Deborah Coles, director at INQUEST, said: “Everyone can agree that when failures lead to preventable deaths, we must ensure that action is taken to keep people safe and protect lives.

“Bereaved families seek truth, accountability and meaningful change in the hope that future deaths will be avoided. The current system is not fit for purpose, betrays bereaved people and leaves us all at risk. 

“Inquiries, inquests and reviews can be vital tools for scrutinising deaths and recommending changes.

However, the current lack of transparency and oversight on recommendations undermines their preventative potential.  

“We need a National Oversight Mechanism to address this shocking accountability gap and ensure that when recommendations are made following deaths they are not lost, ignored or left to gather dust. This would do justice to bereaved families and help save lives.”

Natasha Elcock, a survivor of the fire and chair of Grenfell United, said: “Grenfell United wholeheartedly supports the need for the National Oversight Mechanism. We have seen first-hand how recommendations from Grenfell have failed to be implemented.  

“Six years on, we now know that every single death at Grenfell could and should have been avoided. We’ve worked tirelessly to ensure our loved ones are remembered not for the way we were treated before the fire, but for the legacy that is created post the fire. But so little has changed. 

“Bereaved and survivors should not have to fight to hold government to account to ensure learning and change and that history is not repeated.”

Why a National Oversight Mechanism is needed: the Grenfell Tower story

Picture: Sonny Dhamu
Picture: Sonny Dhamu
  • In 2009, a fire in Lakanal House in Camberwell, south London, killed six people including three children. It later emerged that fire spread via combustible external panels which had been installed beneath windows, with residents told to stay put on the assumption that fire would remain in the flat where it started. 
  • In 2013, an inquest into the deaths concluded with a ‘letter to prevent further death’ sent to the government department responsible for housing. The government was told to consider a requirement for premises information boxes, encourage the retrofit of sprinklers and carry out a review of building regulations guidance “with particular regard” to the issue of external fire spread. 

  • Behind the scenes, officials advised ministers that they did not need to carry out the coroner’s recommendations - saying that they were required only to reply to her letter not to “kiss her backside”. Encouraging social landlords to fit sprinklers was branded a “big and essentially pointless task”, while the review of building regulations was kicked down the road until a pre-planned review was scheduled in 2016/17. Premises information boxes were not mandated. 

  • Despite repeated warnings from a specialist group of MPs, the government never acted - with the review of building regulations not even underway by the time of the Grenfell Tower fire. In the event, the tower had no sprinklers and was clad with a dangerous material which was believed by many to be compliant with guidance, due to its outdated standards. The lack of up-to-date premises information hindered the firefighters’ response. 

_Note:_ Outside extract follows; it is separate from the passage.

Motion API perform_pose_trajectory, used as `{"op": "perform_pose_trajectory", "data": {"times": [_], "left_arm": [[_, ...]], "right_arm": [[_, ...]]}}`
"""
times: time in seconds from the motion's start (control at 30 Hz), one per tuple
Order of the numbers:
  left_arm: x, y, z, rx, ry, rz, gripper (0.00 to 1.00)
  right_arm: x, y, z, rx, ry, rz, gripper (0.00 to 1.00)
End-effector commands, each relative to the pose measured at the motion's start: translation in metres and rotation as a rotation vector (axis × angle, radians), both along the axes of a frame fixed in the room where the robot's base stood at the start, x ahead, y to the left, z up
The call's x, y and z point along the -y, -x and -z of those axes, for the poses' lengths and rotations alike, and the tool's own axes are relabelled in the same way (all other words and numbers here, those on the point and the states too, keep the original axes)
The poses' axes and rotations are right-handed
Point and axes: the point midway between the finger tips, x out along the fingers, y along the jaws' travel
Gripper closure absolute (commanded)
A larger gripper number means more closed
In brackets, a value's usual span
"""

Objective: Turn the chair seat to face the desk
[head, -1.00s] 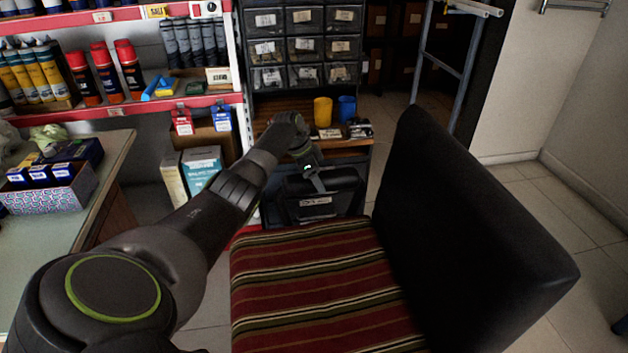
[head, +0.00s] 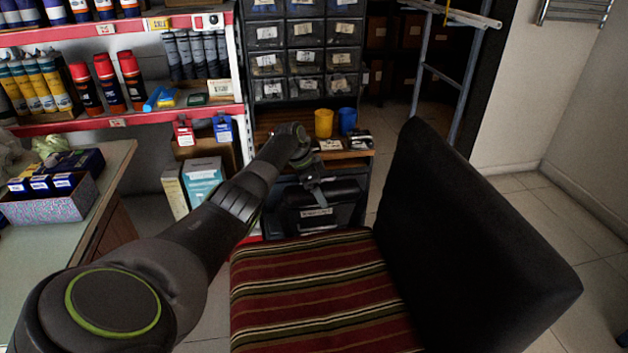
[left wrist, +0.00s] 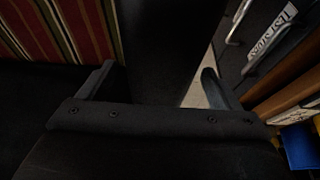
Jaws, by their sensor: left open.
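The chair has a red, black and cream striped seat (head: 315,290) and a tall black backrest (head: 465,240) on its right side. The seat's open side faces left, towards a pale-topped counter (head: 112,178) that looks like the desk. My left gripper (head: 314,190) is beyond the seat's far edge, left of the backrest, and small in the head view. In the left wrist view its fingers (left wrist: 157,82) are spread apart, with the striped seat (left wrist: 90,28) at upper left. The dark surface between them is too dark to identify. My right gripper is out of view.
A red-edged shelf (head: 140,116) of tubes and cans stands behind the counter. Grey drawers (head: 305,60) and a low wooden shelf with a yellow cup (head: 323,122) and a blue cup (head: 347,120) stand behind my gripper.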

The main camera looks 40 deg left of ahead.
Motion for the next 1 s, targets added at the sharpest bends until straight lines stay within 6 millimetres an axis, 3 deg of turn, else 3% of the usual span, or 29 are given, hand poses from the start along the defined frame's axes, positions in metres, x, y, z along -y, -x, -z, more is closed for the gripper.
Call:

  • In October 2019, the Grenfell Tower Inquiry’s first phase report said ‘evacuation plans’ should be developed for all high rise buildings. It said these should include ‘personal emergency evacuation plans’ for disabled residents and manual fire alarms to alert people if a fire got out of control. The government repeatedly committed to implementing the recommendations in full. 

  • But at a behind-closed-doors meeting with industry representatives, the recommendations were called  “not cheap”, “impracticable” and “challenging”. The government watered-down its response following this meeting, and has so far refused to implement the findings in full, despite two legal challenges - one of which is yet to rule. Further documents reveal it had privately decided to do so before its consultation even concluded. 

  • Data collected by Inside Housing reveals that the vast majority of social housing tower blocks still do not have sprinklers (82%) or manual fire alarms (88%) six years on from the Grenfell Tower fire. 

  • The Lakanal House inquest was not the only missed warning. A 1999 Parliamentary inquiry into the risks of cladding fires recommended new standards to make systems entirely non-combustible, and to ensure regular risk assessment of installed systems by housing providers. Neither was implemented.